What you should do =
Which lines in the records below contain the word "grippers"? Copy each of them.

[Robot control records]

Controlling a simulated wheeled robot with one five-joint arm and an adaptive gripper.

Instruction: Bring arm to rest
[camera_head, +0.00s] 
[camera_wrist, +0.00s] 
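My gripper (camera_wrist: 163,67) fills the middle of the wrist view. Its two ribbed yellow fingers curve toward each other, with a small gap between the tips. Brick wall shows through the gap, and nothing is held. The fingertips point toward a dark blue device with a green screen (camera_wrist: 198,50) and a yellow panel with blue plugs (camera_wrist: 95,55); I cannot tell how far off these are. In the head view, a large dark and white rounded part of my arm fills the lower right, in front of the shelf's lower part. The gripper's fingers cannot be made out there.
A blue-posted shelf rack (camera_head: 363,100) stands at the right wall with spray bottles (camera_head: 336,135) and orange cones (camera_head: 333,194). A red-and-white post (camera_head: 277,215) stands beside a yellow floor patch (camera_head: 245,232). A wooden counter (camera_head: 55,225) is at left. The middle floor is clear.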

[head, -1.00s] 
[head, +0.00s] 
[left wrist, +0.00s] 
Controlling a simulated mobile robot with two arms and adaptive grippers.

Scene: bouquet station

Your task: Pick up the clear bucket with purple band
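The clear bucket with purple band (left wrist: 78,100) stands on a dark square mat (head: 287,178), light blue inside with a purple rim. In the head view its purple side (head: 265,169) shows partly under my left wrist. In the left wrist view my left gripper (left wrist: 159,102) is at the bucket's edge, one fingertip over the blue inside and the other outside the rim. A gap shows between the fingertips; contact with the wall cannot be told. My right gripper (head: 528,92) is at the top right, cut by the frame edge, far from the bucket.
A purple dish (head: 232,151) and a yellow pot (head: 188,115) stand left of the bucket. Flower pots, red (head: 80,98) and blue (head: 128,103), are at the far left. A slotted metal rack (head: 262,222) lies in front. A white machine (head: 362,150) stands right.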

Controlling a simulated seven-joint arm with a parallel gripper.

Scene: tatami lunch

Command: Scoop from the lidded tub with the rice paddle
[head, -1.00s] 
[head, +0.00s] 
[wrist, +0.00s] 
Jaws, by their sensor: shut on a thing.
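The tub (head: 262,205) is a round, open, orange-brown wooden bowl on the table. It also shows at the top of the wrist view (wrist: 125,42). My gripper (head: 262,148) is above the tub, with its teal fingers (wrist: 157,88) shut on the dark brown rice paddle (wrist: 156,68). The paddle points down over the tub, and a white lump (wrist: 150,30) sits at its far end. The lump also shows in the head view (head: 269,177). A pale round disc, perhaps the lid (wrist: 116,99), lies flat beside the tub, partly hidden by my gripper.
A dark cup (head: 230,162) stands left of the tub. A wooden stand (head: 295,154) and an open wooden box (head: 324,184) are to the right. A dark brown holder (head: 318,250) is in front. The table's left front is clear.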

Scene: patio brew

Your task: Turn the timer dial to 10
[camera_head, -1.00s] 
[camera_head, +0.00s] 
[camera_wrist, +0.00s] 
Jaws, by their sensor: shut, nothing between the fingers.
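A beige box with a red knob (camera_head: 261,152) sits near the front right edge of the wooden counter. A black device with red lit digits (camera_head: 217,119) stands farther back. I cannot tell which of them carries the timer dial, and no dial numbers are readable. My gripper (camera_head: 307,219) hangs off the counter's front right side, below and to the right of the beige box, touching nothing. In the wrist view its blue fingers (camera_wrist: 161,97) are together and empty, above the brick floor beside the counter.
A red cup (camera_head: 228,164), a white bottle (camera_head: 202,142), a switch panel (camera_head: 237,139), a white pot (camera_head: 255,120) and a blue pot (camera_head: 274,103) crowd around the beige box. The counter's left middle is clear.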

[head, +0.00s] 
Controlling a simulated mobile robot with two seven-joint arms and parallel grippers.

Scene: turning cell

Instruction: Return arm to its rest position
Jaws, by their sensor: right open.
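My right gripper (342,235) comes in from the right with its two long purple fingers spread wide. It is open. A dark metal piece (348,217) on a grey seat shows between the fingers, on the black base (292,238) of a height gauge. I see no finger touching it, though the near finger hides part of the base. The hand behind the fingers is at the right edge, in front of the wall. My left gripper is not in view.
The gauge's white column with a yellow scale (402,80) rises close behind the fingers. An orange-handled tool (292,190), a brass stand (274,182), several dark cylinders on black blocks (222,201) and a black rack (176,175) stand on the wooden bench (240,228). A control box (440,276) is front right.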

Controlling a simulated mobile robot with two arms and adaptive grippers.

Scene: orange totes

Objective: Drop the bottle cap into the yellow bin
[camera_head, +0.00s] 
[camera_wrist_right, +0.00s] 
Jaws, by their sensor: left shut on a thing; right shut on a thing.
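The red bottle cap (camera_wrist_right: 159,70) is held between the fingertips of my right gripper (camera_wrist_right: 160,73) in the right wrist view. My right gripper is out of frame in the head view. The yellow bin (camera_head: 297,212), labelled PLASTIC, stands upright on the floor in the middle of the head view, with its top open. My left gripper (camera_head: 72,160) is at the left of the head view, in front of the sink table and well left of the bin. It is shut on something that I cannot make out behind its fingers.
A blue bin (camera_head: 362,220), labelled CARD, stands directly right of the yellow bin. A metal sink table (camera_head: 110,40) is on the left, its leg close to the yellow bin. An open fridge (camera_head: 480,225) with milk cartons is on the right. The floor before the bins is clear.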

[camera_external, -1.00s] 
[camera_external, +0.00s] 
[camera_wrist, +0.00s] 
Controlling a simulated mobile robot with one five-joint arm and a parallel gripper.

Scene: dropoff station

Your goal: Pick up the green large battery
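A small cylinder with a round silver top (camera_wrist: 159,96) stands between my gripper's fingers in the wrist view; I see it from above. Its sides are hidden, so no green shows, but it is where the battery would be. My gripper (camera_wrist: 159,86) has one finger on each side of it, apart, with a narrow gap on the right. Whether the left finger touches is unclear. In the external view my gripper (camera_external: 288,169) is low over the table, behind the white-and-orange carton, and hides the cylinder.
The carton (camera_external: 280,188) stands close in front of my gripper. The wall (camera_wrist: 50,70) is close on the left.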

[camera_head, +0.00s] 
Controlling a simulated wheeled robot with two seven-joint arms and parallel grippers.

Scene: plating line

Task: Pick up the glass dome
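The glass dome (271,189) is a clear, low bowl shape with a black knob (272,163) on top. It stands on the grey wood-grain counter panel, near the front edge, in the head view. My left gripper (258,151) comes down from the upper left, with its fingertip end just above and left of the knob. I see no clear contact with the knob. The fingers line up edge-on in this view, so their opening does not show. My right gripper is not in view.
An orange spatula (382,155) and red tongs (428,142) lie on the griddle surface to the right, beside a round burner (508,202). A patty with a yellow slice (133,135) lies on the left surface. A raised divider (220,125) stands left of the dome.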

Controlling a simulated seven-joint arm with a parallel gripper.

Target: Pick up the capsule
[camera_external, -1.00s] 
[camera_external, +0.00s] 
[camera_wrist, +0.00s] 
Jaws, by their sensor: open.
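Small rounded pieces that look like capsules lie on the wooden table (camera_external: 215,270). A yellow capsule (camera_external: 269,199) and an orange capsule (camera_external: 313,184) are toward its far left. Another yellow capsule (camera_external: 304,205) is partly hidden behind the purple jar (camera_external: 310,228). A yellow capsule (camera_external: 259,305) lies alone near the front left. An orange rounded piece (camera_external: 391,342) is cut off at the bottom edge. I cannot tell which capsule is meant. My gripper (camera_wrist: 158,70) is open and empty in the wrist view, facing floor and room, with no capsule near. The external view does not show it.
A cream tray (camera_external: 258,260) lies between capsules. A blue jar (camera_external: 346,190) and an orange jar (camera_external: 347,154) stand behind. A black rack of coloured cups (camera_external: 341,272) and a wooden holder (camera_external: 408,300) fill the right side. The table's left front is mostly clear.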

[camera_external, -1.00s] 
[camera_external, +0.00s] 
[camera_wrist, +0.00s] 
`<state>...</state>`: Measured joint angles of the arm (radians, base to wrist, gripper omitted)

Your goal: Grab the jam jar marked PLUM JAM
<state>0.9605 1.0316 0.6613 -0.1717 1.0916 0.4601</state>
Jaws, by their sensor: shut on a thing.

Solution to the exercise =
Controlling a simulated mobile robot with two arms and adaptive grippers.
Controlling a simulated mobile robot with two seven-joint arms and parallel grippers.
Controlling a simulated mobile robot with two arms and adaptive grippers.
Controlling a simulated wheeled robot with two seven-joint arms and parallel grippers.

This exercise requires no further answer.